È POSSIBILE UNA SOCIETÀ SENZA DENARO, E UNA ECONOMIA DIVERSA DALL’ATTUALE? TEMA SUGGERITO DA UN LETTORE, CHE I MIEI SUPERIORI ALIENI HANNO RITENUTO INTERESSANTE E DA APPROFONDIRE.
ECCO UN PRIMO RESOCONTO A PARTIRE DALLA LETTURA DI UN LIBRO PUBBLICATO DUE ANNI FA.
Il libro è “F-Day – il risveglio dell’uomo” di Colin Turner. Una storia avvincente che racconta un mondo non più fondato sulle logiche del profitto e della competizione economica, e che può fare a meno del denaro.

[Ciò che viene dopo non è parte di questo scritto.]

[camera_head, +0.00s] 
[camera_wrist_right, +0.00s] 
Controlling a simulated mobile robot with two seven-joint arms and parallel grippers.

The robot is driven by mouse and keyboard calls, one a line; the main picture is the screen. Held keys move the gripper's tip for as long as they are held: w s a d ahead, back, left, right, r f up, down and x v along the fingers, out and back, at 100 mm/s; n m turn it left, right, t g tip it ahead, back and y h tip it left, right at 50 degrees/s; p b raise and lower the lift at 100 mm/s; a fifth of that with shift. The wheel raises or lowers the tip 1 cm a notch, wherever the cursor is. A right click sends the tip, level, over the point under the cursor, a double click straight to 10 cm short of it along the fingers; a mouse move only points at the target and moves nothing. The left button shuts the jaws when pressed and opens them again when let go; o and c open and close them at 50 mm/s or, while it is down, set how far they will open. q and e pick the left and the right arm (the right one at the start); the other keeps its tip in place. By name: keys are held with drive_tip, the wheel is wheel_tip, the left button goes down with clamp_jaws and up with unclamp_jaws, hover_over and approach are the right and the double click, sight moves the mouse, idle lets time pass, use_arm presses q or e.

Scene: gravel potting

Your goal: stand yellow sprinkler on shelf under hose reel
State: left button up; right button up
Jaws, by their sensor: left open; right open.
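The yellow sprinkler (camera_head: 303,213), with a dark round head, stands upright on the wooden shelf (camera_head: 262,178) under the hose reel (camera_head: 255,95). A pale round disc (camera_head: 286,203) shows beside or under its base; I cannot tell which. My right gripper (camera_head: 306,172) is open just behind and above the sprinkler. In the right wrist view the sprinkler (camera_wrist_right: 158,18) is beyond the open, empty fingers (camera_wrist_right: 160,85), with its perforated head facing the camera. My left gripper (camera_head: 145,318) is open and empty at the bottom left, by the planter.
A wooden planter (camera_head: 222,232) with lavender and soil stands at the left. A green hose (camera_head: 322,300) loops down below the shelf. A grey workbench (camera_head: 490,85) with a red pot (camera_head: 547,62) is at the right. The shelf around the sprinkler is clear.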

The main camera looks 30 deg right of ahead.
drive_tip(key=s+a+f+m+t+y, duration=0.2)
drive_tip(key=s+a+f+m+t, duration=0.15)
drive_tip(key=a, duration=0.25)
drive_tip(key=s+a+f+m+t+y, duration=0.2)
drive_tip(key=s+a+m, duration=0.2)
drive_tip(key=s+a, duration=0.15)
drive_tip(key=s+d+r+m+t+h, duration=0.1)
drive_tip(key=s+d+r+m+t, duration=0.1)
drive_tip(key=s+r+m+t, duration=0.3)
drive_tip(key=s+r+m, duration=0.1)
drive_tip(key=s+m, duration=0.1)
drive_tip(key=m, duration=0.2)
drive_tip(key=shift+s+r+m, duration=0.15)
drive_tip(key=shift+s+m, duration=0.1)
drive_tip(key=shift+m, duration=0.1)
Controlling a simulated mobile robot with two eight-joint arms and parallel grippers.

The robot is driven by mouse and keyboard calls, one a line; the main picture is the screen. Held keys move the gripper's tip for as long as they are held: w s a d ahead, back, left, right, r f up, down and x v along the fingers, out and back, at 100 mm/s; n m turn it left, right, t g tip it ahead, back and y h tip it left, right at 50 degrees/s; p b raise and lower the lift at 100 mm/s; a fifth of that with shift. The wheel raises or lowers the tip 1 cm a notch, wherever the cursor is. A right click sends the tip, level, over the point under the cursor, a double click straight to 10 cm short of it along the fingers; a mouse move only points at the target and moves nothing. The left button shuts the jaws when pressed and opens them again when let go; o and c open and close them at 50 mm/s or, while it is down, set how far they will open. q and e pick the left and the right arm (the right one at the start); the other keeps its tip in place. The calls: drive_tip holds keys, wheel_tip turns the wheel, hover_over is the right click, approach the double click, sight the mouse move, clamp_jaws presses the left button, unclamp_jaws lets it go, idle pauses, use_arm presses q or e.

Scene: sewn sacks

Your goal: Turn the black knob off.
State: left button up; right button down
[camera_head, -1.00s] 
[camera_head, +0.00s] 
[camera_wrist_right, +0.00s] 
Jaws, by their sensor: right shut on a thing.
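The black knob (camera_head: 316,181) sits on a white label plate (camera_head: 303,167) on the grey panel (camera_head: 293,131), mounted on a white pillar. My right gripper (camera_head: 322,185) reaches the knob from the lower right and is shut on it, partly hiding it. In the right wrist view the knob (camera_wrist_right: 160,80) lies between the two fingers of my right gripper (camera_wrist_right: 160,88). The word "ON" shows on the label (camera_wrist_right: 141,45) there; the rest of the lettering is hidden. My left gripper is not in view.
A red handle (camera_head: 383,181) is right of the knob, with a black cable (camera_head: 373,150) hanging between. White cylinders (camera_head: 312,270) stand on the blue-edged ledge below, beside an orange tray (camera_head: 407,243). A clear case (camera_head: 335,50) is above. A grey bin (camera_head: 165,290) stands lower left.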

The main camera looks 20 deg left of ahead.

Karl Drayton, il protagonista di questa avventura, si chiede come si vivrebbe se non avessimo più bisogno dei soldi. E innesca una serie di reazioni a catena, che partono da una piccola isola ma nel tempo si estendono, creando un nuovo sistema economico in cui la moneta non serve più.
È una “economia del libero accesso”: l’autore stesso in un’intervista la definisce fondata “su una società in cui l’accesso a beni e servizi viene garantito a tutti, senza un prezzo o un prerequisito; in questo tipo di società la condivisione e il volontariato sostituiscono il commercio, con la consapevolezza che quando tutti contribuiscono, tutti ne traggono beneficio. Una società basata sulla condivisione riduce automaticamente lo sfruttamento di persone e risorse, il consumismo e l’inquinamento; il lavoro volontario è anch’esso maggiormente efficiente, in quanto lo sforzo è condiviso, contrariamente da quanto accade nel nostro modello attuale.”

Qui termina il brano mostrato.